C'est le rôle notamment de la direction des affaires juridiques et de la direction générale des entreprises du ministère de l'Économie de mettre en place de règles destinées à éviter l'exclusion de fait des PME et d'impulser un travail pédagogique en direction des acheteurs publics et des fournisseurs privés pour qu'ils maîtrisent mieux les règles de l'achat public et qu'ils en exploitent mieux les nombreuses possibilités.
On observe à cet égard une grande continuité de l'effort dans l'action des gouvernements successifs depuis le milieu des années 2000. En témoigne le travail pour réformer les procédures de passation des marchés publics et les rendre non pénalisantes pour les PME.
La version 2006 du code des marchés publics comporte à cet égard de nombreuses avancées. Les marchés publics sont en effet désormais en principe allotis. L'article 28 institue une procédure dite « adaptée », applicable lorsque leur valeur du marché est inférieure aux seuils de procédure formalisée. Ses modalités sont librement fixées par le pouvoir adjudicateur, qui peut négocier avec les candidats sur tous les éléments de l'offre. La procédure dite des « petits lots » prévue par l'article 27 du code permet par ailleurs de recourir aux procédures adaptées pour l'attribution des lots inférieurs à 80 000 euros pour les marchés de fournitures et de services et à 1 000 000 euros dans le cas des marchés de travaux. Enfin, certains marchés publics peuvent également être attribués sans publicité ni mise en concurrence en dessous de certains seuils. Le seuil de dispense a été relevé de 4 000 à 15 000 euros par un décret du 9 novembre 2011. S'agissant de la sélection des candidatures, l'article 45 du code dispose que les capacités professionnelles, techniques et financières doivent être proportionnées à l'objet du marché. Les PME peuvent enfin, en application de l'article 51 du code, utiliser la technique du groupement d'entreprises et ainsi additionner leurs capacités professionnelles, techniques et financières - possibilité qu'elles exploitent rarement.
L'adaptation des règles de la commande publiques aux contraintes de fonctionnement des PME se poursuit.

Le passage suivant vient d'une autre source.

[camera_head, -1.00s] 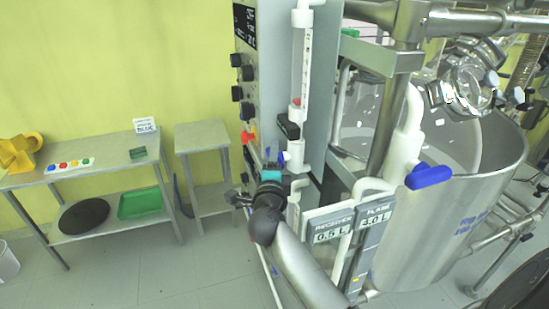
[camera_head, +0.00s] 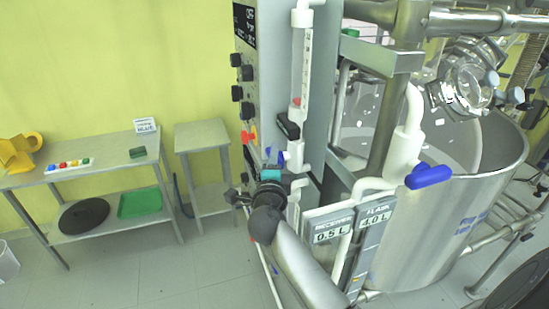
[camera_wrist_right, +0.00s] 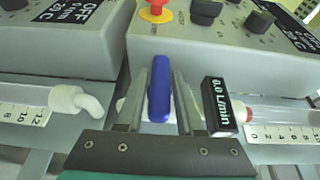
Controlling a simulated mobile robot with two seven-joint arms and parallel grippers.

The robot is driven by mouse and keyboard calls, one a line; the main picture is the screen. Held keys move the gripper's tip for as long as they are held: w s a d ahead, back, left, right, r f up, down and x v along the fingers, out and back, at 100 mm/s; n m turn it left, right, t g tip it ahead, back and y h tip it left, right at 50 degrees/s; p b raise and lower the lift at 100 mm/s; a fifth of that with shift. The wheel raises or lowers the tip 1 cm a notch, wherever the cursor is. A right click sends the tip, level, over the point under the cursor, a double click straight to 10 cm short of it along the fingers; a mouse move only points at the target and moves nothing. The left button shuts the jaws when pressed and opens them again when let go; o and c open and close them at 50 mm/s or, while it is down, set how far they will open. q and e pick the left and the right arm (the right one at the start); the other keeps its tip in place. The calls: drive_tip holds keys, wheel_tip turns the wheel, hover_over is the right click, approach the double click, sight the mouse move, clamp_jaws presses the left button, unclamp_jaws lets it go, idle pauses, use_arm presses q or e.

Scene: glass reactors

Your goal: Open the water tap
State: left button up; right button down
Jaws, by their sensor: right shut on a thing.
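The water tap's blue handle (camera_wrist_right: 160,88) stands upright between the two grey fingers of my right gripper (camera_wrist_right: 160,105) in the right wrist view. The gripper is shut on it. In the head view my right gripper (camera_head: 271,170) is at the lower front of the grey control panel, and a bit of the blue handle (camera_head: 281,157) shows beside it. A small display (camera_wrist_right: 220,105) right of the handle reads 0.0 L/min. My left gripper is not in view.
A red emergency button on yellow (camera_wrist_right: 156,10) and black knobs (camera_wrist_right: 206,11) sit above the tap. Another blue valve handle (camera_head: 429,176) is on white piping to the right, before a large steel vessel (camera_head: 440,235). Metal tables (camera_head: 100,158) stand left, with open floor between.

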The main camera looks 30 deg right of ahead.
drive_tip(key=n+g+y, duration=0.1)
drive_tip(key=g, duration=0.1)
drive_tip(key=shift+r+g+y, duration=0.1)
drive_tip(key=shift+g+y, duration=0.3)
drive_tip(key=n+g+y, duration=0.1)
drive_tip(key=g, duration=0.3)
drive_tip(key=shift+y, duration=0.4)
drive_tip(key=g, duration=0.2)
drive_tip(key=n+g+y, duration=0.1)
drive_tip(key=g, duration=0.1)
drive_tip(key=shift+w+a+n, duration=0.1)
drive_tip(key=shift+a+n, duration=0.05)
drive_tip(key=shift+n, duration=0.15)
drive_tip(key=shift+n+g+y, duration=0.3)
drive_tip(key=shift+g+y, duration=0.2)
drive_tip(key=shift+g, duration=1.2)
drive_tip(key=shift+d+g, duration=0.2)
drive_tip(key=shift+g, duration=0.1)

Le projet de loi de simplification de la vie des entreprises va permettre de transposer les deux directes relatives aux marchés publics entrées en vigueur le 17 avril 2014. Parmi les avancées, on peut relever :
- l'allègement du dossier de candidature par la substitution d'attestations sur l'honneur à certains justificatifs ;
- la limitation du chiffre d'affaires exigible au double du montant estimé du marché sauf justification ;
- le recours à l'allotissement, déjà obligatoire en France, qui permettra aux PME françaises de se positionner plus facilement sur les marchés publics de nos partenaires européens ;
- la mise en place d'une procédure de partenariat d'innovation. Le pouvoir adjudicateur pourra recourir à une procédure négociée par phases incluant le développement et l'acquisition d'un produit, d'un service ou de travaux nouveaux et innovants, sans avoir à procéder à une passation de marché distincte pour l'acquisition -dès lors que le marché porte sur une innovation, c'est-à-dire un produit, une solution ou un processus qui n'est pas disponible sur le marché ;
- la reconnaissance explicite de la possibilité de recourir à des critères sociaux et environnementaux en mettant en avant le cycle de vie des produits, ainsi que l'expérience et les qualifications du personnel ;
- l'obligation de rejeter une offre anormalement basse qui ne respecterait pas la législation sociale environnementale ou du travail ;
- l'extension du champ de la réservation aux opérateurs économiques employant au moins 30 % de personnes handicapées ou défavorisées, ainsi qu'aux acteurs de l'économie sociale et solidaire lorsque le marché a pour objet des services sociaux.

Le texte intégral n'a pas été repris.